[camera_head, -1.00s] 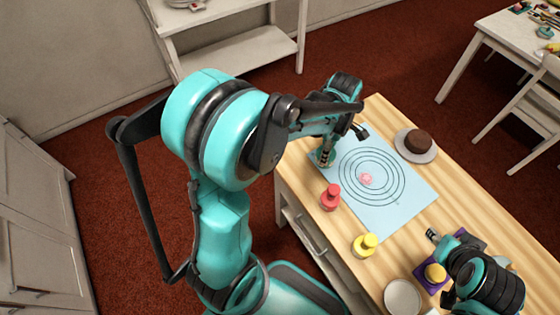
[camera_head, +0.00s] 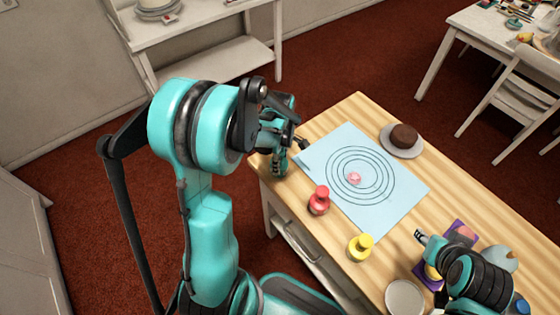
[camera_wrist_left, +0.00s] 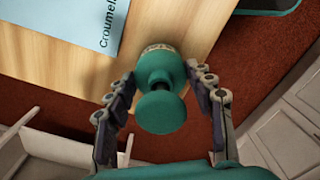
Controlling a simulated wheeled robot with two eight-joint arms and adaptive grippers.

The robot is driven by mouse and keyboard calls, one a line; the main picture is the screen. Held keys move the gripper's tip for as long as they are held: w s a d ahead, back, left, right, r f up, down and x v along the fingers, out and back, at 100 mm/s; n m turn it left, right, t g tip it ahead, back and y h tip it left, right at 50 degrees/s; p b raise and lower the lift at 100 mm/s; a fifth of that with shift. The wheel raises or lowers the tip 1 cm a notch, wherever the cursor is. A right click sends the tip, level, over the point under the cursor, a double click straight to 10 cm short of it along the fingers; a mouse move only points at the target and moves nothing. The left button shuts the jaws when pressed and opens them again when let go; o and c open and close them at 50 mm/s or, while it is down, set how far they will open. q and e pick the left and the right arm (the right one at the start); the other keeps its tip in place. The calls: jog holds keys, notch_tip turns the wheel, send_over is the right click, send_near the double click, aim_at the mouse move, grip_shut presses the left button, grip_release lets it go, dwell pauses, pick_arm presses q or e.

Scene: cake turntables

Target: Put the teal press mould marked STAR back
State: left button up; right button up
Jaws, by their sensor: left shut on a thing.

Required work. With pictures omitted, copy exactly the lines from the one containing "[camera_wrist_left, +0.00s]" through the final line of the listing, both included.

Solution for this problem.
[camera_wrist_left, +0.00s] 
Controlling a simulated wheeled robot with two eight-joint arms and adaptive grippers.

The robot is driven by mouse and keyboard calls, one a line; the main picture is the screen. Held keys move the gripper's tip for as long as they are held: w s a d ahead, back, left, right, r f up, down and x v along the fingers, out and back, at 100 mm/s; n m turn it left, right, t g tip it ahead, back and y h tip it left, right at 50 degrees/s; p b raise and lower the lift at 100 mm/s; a fifth of that with shift. The wheel raises or lowers the tip 1 cm a notch, wherever the cursor is. A right click sends the tip, level, over the point under the cursor, a double click straight to 10 cm short of it along the fingers; a mouse move only points at the target and moves nothing. The left button shuts the jaws when pressed and opens them again when let go; o and c open and close them at 50 mm/s or, while it is down, set how far they will open. q and e pick the left and the right arm (the right one at the start); the other keeps its tip in place. The calls: jog holds keys, notch_tip turns the wheel, send_over is the right click, send_near the double click, aim_at the mouse move, grip_shut presses the left button, grip_release lets it go, dwell pauses, pick_arm presses q or e.

Scene: cake turntables

Target: Put the teal press mould marked STAR back
State: left button up; right button up
Jaws, by their sensor: left shut on a thing.

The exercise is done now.